[Data excerpts]
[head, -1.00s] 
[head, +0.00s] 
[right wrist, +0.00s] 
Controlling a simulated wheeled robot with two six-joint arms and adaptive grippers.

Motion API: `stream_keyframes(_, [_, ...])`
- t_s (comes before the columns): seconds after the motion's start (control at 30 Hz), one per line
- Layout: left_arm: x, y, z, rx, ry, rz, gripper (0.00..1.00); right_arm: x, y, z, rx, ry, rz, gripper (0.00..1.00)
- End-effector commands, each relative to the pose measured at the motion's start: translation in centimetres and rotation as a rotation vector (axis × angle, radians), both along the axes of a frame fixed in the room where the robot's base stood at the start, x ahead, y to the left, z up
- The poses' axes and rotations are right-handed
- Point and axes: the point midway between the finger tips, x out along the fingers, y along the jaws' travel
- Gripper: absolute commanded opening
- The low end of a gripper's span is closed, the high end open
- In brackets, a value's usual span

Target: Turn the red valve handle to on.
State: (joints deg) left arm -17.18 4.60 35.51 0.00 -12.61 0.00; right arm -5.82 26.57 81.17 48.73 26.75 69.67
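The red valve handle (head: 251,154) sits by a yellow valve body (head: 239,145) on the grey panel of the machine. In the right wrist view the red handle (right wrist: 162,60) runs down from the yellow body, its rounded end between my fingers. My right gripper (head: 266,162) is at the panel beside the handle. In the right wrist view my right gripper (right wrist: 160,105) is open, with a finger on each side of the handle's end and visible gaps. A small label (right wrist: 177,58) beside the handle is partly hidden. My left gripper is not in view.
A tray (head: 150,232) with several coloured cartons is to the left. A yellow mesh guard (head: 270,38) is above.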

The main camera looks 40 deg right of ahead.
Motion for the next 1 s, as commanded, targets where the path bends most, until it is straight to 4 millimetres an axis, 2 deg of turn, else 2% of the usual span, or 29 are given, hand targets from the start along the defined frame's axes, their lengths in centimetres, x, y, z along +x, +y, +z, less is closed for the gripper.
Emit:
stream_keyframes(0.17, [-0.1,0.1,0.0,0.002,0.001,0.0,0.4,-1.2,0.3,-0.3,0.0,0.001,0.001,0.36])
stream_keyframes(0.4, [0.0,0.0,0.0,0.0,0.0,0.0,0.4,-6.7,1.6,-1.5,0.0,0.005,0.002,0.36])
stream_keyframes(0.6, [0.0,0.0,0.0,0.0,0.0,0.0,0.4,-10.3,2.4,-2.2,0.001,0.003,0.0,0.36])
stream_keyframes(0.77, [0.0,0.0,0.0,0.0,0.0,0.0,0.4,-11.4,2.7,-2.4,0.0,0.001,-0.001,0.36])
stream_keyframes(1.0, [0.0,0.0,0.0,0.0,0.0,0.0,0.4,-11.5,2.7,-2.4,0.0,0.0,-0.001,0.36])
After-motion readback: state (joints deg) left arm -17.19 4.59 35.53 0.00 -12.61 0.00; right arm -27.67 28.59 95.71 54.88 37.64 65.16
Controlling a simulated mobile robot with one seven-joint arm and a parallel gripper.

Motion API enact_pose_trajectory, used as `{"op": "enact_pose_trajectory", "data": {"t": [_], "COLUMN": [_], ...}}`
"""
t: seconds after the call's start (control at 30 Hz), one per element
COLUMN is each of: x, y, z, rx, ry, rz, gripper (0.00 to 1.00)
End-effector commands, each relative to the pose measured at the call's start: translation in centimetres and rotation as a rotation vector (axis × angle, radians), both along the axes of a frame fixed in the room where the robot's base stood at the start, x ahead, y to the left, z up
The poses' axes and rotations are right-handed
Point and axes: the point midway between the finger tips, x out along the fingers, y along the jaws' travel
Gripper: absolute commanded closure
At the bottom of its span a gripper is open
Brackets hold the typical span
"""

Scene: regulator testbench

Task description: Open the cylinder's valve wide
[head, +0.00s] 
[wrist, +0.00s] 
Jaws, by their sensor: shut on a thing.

[Prompt]
What is the number of lines in the listing above that contain the string "measured"? Give only the number.

[Result of the exercise]
2